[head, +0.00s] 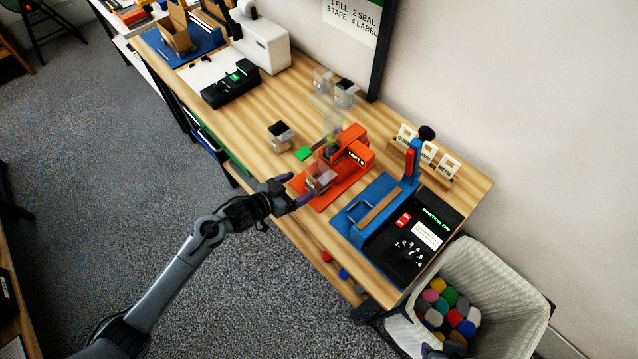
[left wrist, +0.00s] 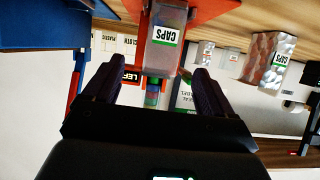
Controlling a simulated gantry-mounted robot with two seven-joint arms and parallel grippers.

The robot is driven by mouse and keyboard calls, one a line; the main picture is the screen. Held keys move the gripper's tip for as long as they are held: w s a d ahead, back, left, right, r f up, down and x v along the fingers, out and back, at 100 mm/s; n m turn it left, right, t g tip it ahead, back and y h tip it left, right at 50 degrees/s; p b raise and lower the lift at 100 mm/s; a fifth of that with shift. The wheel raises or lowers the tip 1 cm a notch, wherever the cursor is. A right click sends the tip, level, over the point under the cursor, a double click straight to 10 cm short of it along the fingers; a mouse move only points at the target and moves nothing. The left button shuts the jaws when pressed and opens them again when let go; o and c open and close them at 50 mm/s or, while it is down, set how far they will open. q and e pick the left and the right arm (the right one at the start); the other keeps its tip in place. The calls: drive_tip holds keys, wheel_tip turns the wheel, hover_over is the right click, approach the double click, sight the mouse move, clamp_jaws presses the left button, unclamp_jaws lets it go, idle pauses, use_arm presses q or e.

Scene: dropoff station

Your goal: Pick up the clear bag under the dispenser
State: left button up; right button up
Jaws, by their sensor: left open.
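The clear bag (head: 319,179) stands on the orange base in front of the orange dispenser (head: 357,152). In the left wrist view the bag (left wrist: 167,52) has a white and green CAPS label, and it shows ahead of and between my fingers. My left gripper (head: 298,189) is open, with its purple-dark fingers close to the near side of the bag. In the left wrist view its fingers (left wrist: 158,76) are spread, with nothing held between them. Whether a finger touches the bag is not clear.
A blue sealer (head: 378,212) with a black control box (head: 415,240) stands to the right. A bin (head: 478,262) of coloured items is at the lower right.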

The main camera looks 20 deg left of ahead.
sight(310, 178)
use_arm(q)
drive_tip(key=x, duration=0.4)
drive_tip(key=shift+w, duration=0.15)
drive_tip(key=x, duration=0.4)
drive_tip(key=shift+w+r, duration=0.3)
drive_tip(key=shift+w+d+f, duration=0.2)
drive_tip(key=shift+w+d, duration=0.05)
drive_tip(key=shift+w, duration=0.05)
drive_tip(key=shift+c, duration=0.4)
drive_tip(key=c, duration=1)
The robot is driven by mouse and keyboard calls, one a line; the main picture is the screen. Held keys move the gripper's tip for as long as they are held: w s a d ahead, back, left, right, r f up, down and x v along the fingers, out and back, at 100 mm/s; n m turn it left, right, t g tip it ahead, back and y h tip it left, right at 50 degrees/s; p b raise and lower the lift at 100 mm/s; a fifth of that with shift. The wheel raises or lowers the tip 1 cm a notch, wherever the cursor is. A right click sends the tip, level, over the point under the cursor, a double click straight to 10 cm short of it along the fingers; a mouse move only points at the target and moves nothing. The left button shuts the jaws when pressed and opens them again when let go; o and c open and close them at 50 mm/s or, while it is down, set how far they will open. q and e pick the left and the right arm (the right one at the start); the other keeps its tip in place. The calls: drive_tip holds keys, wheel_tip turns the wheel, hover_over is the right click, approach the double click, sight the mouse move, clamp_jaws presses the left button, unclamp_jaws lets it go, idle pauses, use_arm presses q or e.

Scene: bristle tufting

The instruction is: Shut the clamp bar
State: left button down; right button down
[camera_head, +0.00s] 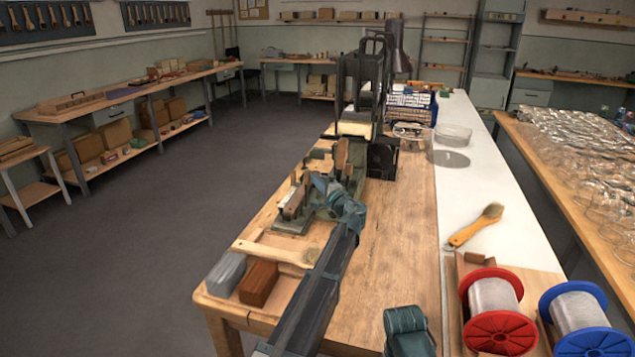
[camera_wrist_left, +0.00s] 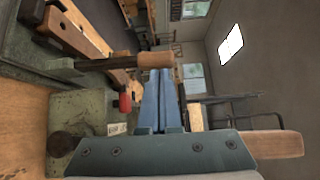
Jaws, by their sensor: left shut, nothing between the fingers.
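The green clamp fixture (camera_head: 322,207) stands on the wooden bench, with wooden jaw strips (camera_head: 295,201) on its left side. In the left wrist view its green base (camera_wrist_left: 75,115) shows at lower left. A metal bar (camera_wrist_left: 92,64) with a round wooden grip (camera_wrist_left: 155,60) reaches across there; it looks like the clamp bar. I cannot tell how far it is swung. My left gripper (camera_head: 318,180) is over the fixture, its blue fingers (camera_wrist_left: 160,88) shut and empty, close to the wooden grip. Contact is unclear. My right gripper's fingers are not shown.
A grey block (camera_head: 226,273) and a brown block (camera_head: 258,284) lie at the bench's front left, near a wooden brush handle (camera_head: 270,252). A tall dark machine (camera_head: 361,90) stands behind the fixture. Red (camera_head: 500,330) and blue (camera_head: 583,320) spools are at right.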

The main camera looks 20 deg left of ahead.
########
EXERCISE: In your copy of the listing above, reproduce each line exactly and omit all pictures.

OUTPUT:
[head, +0.00s] 
[left wrist, +0.00s] 
Controlling a simulated gantry-mounted robot with two seven-joint arms and parallel grippers.

The robot is driven by mouse and keyboard calls, one a line; the main picture is the screen. Held keys move the gripper's tip for as long as they are held: w s a d ahead, back, left, right, r f up, down and x v along the fingers, out and back, at 100 mm/s; n m turn it left, right, t g tip it ahead, back and y h tip it left, right at 50 degrees/s; p b raise and lower the lift at 100 mm/s; a fifth of that with shift. The wheel raises or lowers the tip 1 cm a notch, wherever the cursor is. A right click sends the tip, level, over the point under the cursor, a double click straight to 10 cm short of it along the fingers; a mouse move only points at the target and moves nothing. The left button shuts the jaws when pressed and opens them again when let go; o and c open and close them at 50 mm/s or, while it is down, set how far they will open. q and e pick the left and the right arm (the right one at the start); the other keeps its tip in place. The calls: drive_tip holds keys, wheel_tip turns the wheel, hover_over is the right click, approach the double click, sight the mouse move, clamp_jaws presses the left button, unclamp_jaws lets it go, idle pauses, use_arm presses q or e.

Scene: dropoff station

Your goal: Pick up the clear bag under the dispenser
State: left button up; right button up
Jaws, by their sensor: left open.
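The clear bag (head: 319,179) stands on the orange base in front of the orange dispenser (head: 357,152). In the left wrist view the bag (left wrist: 167,52) has a white and green CAPS label, and it shows ahead of and between my fingers. My left gripper (head: 298,189) is open, with its purple-dark fingers close to the near side of the bag. In the left wrist view its fingers (left wrist: 158,76) are spread, with nothing held between them. Whether a finger touches the bag is not clear.
A blue sealer (head: 378,212) with a black control box (head: 415,240) stands to the right. A bin (head: 478,262) of coloured items is at the lower right.

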The main camera looks 20 deg left of ahead.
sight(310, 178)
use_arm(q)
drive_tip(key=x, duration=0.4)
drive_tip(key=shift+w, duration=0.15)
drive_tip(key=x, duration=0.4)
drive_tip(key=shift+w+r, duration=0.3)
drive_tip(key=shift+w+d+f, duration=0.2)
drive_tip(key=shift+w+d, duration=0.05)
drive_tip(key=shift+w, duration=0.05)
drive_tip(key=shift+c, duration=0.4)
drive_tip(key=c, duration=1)
The robot is driven by mouse and keyboard calls, one a line; the main picture is the screen. Held keys move the gripper's tip for as long as they are held: w s a d ahead, back, left, right, r f up, down and x v along the fingers, out and back, at 100 mm/s; n m turn it left, right, t g tip it ahead, back and y h tip it left, right at 50 degrees/s; p b raise and lower the lift at 100 mm/s; a fifth of that with shift. The wheel raises or lowers the tip 1 cm a notch, wherever the cursor is. A right click sends the tip, level, over the point under the cursor, a double click straight to 10 cm short of it along the fingers; a mouse move only points at the target and moves nothing. The left button shuts the jaws when pressed and opens them again when let go; o and c open and close them at 50 mm/s or, while it is down, set how far they will open. q and e pick the left and the right arm (the right one at the start); the other keeps its tip in place. The calls: drive_tip holds keys, wheel_tip turns the wheel, hover_over is the right click, approach the double click, sight the mouse move, clamp_jaws presses the left button, unclamp_jaws lets it go, idle pauses, use_arm presses q or e.

Scene: bristle tufting

The instruction is: Shut the clamp bar
State: left button down; right button down
[camera_head, +0.00s] 
[camera_wrist_left, +0.00s] 
Jaws, by their sensor: left shut, nothing between the fingers.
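The green clamp fixture (camera_head: 322,207) stands on the wooden bench, with wooden jaw strips (camera_head: 295,201) on its left side. In the left wrist view its green base (camera_wrist_left: 75,115) shows at lower left. A metal bar (camera_wrist_left: 92,64) with a round wooden grip (camera_wrist_left: 155,60) reaches across there; it looks like the clamp bar. I cannot tell how far it is swung. My left gripper (camera_head: 318,180) is over the fixture, its blue fingers (camera_wrist_left: 160,88) shut and empty, close to the wooden grip. Contact is unclear. My right gripper's fingers are not shown.
A grey block (camera_head: 226,273) and a brown block (camera_head: 258,284) lie at the bench's front left, near a wooden brush handle (camera_head: 270,252). A tall dark machine (camera_head: 361,90) stands behind the fixture. Red (camera_head: 500,330) and blue (camera_head: 583,320) spools are at right.

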The main camera looks 20 deg left of ahead.

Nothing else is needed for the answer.